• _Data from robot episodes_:
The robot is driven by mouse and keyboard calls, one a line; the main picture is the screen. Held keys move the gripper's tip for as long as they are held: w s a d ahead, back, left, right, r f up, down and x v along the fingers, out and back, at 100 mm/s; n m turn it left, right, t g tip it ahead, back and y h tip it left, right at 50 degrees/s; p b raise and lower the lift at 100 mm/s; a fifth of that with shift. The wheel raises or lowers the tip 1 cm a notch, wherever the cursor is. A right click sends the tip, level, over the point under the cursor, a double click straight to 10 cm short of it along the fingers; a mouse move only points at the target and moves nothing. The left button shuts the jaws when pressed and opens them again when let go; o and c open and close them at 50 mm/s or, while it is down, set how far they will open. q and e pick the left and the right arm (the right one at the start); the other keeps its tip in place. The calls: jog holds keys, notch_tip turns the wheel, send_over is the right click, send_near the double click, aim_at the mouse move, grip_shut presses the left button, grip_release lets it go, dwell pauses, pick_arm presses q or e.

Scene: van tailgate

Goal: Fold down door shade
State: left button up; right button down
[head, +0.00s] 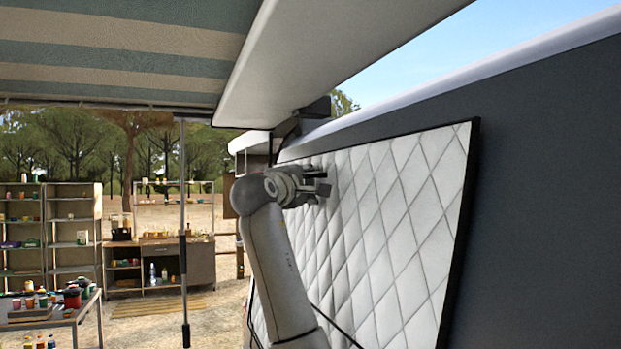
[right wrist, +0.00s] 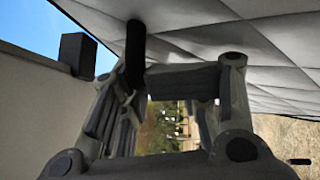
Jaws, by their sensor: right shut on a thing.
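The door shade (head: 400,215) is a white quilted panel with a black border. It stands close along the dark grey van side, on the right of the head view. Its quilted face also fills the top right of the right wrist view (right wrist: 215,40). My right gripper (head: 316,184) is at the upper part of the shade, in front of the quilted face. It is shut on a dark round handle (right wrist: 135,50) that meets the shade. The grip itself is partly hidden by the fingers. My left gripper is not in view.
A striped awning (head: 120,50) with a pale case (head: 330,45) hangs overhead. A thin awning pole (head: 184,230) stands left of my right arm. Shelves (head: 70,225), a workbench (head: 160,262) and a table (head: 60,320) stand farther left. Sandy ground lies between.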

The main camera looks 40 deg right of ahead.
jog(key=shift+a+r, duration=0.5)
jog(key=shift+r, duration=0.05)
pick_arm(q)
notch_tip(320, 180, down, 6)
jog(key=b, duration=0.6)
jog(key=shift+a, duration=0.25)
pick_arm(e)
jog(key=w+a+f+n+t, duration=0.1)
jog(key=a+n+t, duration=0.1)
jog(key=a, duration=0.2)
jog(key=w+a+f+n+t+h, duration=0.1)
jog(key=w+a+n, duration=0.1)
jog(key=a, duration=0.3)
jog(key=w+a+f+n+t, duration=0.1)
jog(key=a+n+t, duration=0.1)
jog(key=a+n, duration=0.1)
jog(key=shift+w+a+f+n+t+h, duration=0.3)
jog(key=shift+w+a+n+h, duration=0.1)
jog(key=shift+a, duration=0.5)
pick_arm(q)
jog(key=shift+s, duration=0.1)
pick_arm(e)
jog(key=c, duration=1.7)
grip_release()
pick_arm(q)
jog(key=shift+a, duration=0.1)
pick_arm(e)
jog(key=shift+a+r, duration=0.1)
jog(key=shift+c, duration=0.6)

* * *

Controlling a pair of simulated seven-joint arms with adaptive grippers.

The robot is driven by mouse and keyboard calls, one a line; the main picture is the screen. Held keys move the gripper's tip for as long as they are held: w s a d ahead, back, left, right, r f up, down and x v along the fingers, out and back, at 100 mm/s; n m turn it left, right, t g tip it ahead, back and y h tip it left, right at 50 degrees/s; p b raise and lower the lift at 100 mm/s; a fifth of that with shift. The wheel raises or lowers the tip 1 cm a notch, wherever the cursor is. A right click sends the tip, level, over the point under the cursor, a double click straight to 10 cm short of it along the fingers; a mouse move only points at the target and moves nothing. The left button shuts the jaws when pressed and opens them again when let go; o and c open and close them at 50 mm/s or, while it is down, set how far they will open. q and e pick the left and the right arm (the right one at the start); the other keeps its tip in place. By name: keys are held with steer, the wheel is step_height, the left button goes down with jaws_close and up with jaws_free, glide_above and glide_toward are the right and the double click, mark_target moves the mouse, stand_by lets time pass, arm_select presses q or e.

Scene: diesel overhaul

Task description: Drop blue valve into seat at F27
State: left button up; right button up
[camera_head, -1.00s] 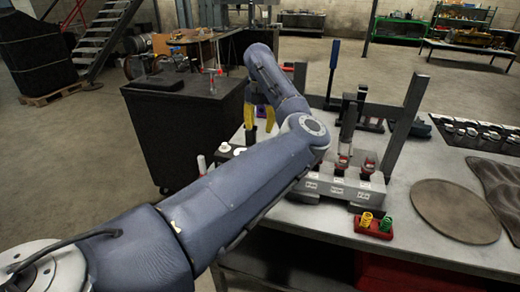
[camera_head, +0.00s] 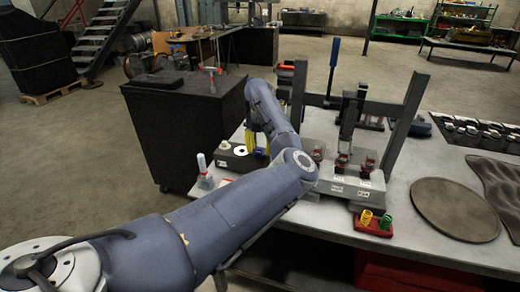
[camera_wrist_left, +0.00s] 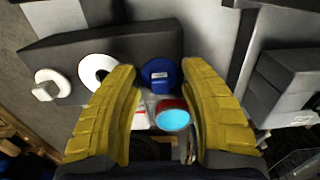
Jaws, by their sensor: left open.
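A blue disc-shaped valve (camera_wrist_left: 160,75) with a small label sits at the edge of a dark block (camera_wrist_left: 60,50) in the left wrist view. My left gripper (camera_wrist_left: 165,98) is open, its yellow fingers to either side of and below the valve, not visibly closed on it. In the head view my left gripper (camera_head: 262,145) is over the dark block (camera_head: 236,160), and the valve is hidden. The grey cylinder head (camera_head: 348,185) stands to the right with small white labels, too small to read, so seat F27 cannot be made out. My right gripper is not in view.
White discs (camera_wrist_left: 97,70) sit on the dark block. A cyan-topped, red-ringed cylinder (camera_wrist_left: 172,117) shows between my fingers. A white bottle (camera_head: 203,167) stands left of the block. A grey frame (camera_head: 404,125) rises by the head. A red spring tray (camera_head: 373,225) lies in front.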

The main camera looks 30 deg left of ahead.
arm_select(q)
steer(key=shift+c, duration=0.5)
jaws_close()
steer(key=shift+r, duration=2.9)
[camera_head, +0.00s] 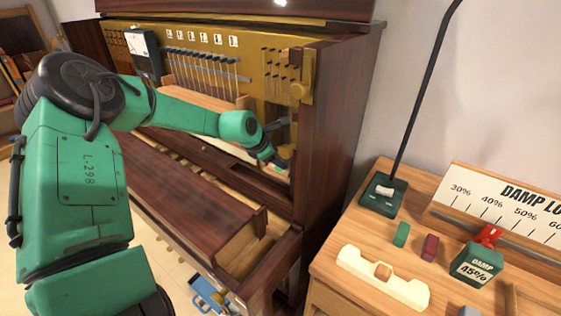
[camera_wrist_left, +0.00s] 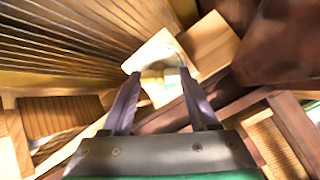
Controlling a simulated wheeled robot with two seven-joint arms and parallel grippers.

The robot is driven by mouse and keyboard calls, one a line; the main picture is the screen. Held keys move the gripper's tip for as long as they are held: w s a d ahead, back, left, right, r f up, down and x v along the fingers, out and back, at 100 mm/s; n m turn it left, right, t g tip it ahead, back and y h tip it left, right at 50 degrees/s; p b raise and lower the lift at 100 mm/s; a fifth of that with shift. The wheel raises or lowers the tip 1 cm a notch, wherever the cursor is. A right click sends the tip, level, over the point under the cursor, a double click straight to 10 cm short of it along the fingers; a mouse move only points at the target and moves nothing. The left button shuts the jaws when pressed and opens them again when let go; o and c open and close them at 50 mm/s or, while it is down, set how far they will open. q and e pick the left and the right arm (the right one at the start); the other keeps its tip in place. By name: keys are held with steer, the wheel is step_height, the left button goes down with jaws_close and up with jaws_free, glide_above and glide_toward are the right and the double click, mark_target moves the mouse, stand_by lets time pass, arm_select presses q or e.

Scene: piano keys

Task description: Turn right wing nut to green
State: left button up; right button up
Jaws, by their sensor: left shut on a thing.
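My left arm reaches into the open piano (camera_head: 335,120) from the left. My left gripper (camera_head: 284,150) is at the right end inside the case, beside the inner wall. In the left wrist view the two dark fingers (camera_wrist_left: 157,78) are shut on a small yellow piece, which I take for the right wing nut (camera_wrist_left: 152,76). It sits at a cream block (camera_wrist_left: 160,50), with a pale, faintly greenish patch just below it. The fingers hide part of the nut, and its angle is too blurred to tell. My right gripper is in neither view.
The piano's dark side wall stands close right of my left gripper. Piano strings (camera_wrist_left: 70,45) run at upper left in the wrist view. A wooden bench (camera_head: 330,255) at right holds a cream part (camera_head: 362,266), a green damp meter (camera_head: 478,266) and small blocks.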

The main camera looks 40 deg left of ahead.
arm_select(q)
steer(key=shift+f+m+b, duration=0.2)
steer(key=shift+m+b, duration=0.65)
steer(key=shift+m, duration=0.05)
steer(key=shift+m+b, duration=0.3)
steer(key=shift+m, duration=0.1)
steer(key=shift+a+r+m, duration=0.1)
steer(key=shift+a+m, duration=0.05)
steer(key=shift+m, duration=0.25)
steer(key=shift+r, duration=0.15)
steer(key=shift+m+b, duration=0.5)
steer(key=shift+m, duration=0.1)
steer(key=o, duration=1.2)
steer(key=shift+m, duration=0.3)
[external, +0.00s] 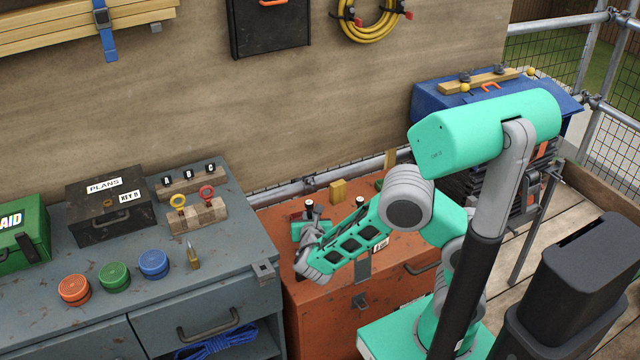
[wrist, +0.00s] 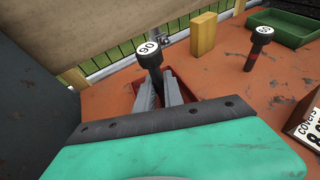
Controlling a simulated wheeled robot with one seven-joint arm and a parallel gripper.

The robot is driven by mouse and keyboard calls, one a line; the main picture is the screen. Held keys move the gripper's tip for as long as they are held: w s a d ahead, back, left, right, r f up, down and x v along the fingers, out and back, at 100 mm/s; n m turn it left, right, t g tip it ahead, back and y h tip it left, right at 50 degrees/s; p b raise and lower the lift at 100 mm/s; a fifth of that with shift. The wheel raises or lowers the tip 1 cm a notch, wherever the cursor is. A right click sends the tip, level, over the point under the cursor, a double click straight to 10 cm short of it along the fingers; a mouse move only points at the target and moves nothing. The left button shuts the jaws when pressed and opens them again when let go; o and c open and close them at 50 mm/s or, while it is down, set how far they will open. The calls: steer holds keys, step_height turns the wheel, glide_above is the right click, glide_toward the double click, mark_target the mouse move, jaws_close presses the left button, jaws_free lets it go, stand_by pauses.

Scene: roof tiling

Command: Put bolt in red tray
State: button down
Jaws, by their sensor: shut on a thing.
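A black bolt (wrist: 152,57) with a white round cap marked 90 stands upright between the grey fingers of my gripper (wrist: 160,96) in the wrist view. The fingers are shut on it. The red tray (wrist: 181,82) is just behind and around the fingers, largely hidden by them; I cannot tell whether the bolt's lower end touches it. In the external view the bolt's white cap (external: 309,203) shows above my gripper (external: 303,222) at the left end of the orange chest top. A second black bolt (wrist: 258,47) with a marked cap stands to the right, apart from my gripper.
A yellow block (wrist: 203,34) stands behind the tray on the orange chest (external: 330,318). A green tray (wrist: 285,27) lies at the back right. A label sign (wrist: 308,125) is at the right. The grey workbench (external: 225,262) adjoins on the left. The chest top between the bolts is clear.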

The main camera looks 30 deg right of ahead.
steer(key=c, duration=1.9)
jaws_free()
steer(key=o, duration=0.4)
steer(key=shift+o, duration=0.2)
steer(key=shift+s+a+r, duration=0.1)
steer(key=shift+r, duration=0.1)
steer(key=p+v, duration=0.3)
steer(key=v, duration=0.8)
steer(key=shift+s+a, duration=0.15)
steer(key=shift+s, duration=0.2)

• _WORK TO DO_: Transcribe, exactly as written, the lines starting at the one with "[wrist, +0.00s]" and ending at the one with "Controlling a simulated wheeled robot with one", and nothing more. Pictures are not part of the copy.

• _WORKED ANSWER_:
[wrist, +0.00s] 
Controlling a simulated wheeled robot with one seven-joint arm and a parallel gripper.

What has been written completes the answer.